Rabbimiz şöyle buyurmaktadır: "Mü'min erkekler ve mü'min kadınlar birbirlerinin velileridirler, iyi olanı tesis ederler, olumsuz olanı bertaraf ederler." (Tevbe:71) İslâm sosyal dayanışma dinidir. Allah Resulü bu mükellefiyeti sadece münferit bir vecibe olarak kişilerin inisiyatif ve uhdesine bırakmamış, bu imâna taallûk eden hayatî meseleyi hukukî zemine oturtmak maksadı ile 52 maddelik bir sözleşme metni (Anayasa) hazırlamış ve bu çerçevede İslâm'ın ilk site devletini kurmuştu. Allah Resulü, İslâm kardeşliğinin müesses bir nizama dönüşmesi adına devlet mekanizmasının zaruretine her daim müdrik olmamız için kıyamete kadar gelecek olan ümmetine bir algoritma, bir yol haritası çizmişti. Medine'de hukukî bir düzen kurulduktan sonra, özellikle zekât, sadaka, infak ve humus vecibeleriyle gelir dağılımındaki adalet tesis edilmiş ve toplumsal insicam sağlanmıştı.

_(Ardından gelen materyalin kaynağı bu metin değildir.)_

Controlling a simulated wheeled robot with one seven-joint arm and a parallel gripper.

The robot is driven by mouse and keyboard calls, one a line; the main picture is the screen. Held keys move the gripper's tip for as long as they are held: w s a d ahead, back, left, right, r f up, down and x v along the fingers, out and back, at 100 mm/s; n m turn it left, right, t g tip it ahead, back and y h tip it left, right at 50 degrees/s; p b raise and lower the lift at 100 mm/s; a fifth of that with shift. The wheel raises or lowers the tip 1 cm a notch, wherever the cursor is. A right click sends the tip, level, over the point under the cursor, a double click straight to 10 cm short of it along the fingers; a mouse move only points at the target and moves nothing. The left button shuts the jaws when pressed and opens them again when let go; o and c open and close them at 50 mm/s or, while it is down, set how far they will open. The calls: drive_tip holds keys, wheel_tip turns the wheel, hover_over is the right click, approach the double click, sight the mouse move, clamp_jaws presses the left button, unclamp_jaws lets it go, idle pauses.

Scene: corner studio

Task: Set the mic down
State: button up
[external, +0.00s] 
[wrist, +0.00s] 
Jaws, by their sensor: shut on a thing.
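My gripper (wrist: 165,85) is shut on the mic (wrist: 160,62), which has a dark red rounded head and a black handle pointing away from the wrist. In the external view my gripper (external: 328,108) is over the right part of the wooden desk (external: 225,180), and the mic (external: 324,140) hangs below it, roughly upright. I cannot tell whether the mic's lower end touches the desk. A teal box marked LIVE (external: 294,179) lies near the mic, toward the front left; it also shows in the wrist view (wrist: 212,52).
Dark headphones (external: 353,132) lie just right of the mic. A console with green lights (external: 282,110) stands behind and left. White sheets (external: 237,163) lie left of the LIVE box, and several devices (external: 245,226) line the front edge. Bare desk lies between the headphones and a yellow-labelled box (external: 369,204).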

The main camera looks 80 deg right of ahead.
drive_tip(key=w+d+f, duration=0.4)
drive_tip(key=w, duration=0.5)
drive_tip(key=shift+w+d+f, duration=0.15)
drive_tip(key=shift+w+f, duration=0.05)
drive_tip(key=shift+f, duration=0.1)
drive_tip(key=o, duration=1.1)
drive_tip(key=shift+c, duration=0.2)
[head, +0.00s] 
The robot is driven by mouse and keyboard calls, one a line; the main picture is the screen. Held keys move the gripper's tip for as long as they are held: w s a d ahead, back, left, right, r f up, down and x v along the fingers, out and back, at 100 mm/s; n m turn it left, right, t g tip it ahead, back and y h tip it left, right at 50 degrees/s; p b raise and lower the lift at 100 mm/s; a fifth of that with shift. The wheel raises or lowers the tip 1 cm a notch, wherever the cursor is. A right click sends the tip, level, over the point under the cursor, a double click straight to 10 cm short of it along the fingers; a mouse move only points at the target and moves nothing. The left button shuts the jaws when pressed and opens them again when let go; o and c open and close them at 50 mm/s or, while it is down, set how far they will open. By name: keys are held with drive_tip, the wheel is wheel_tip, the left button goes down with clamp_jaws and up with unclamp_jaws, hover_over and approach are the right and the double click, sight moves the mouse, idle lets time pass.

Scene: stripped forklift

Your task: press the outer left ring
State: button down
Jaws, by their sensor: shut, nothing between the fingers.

Peki bugün biz İslâm ümmetinin hâline baktığımızda nasıl bir manzara ile karşılaşıyoruz? Afrika'nın birçok yerinde insanlar bir lokma ekmeğe, bir yudum temiz suya muhtaç. Myanmar, Doğu Türkistan, Keşmir, Yemen, Filistin kan ağlıyor. Özellikle Filistin'de her Allah'ın günü zulüm var, katliam ve işgal var. Siyonist caniler tarafından zamana yayılmış bir soykırım işleniyor o kutsal topraklarda.. Öte yandan Afganistan, Irak, Suriye ve Libya'nın başına gelenleri görüyoruz. Ümmetin durumu böyle mi olmalıydı? Sahi Trinidad Adaları'nda yaşayan kardeşlerimiz bugün ne durumda? Eminim insanlarımızın çoğu Trinidad Adaları'nın nerede olduğunu bile bilmiyordur.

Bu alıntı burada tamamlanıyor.